[Records from a collection]
____

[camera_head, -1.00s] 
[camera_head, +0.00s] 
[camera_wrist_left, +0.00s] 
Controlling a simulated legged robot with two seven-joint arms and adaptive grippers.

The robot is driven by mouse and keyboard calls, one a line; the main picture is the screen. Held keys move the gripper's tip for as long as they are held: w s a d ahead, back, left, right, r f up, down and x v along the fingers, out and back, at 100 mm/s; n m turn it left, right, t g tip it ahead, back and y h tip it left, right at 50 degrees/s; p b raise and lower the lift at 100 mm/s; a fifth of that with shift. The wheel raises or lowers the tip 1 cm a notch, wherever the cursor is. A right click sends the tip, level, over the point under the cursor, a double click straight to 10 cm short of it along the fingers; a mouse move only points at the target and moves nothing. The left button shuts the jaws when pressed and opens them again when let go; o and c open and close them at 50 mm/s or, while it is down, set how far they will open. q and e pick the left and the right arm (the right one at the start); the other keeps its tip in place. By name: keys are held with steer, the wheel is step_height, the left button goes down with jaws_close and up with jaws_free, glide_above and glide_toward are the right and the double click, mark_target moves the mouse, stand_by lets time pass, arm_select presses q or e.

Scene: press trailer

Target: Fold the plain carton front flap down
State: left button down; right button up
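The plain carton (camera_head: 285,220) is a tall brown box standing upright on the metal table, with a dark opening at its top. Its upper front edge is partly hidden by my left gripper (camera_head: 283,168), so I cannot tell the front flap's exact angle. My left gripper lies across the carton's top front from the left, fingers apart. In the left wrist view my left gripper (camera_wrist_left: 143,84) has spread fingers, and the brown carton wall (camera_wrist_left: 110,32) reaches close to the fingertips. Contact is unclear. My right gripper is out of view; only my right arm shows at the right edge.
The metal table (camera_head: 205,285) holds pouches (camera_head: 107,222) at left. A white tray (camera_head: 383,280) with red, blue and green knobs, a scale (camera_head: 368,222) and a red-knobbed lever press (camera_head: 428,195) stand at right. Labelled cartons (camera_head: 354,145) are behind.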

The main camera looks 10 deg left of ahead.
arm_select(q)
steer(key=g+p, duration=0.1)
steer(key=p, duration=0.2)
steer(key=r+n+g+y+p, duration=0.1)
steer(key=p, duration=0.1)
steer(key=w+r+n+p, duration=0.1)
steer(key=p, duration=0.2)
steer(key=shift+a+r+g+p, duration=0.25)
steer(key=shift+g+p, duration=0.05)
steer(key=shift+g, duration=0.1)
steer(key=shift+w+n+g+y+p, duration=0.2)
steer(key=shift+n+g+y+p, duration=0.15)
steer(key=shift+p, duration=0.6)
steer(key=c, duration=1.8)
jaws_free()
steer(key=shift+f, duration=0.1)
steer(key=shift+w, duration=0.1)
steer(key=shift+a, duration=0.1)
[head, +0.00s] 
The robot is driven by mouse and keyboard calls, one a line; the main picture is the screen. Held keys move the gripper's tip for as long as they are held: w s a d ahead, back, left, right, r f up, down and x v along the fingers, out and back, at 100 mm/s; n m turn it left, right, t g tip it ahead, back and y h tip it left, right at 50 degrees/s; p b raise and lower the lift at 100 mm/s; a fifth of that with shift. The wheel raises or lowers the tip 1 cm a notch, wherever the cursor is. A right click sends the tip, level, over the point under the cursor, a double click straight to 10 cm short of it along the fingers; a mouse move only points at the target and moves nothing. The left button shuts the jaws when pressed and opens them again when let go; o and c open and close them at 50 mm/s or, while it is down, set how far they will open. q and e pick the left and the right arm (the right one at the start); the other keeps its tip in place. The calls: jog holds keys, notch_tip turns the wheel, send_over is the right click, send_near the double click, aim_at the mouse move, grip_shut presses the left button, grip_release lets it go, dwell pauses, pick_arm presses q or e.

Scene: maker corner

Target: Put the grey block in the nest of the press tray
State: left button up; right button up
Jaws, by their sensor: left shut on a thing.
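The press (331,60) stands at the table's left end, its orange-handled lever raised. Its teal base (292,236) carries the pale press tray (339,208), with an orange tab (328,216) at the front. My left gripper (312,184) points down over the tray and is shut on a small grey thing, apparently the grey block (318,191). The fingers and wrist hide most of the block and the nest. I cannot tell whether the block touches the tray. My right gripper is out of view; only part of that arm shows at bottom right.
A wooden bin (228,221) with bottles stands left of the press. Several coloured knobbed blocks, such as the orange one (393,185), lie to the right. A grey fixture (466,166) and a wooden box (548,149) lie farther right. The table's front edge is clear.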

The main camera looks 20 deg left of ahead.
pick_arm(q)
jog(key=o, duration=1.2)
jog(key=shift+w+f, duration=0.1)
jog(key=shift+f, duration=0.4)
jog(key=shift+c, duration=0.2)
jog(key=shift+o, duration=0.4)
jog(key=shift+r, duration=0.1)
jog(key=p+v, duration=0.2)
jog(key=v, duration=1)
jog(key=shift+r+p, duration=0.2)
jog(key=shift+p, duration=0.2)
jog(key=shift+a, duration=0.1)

____

● Your instructions:
Pull every line holding "Scene" out of the records.

● Reply:
Scene: press trailer
Scene: maker corner

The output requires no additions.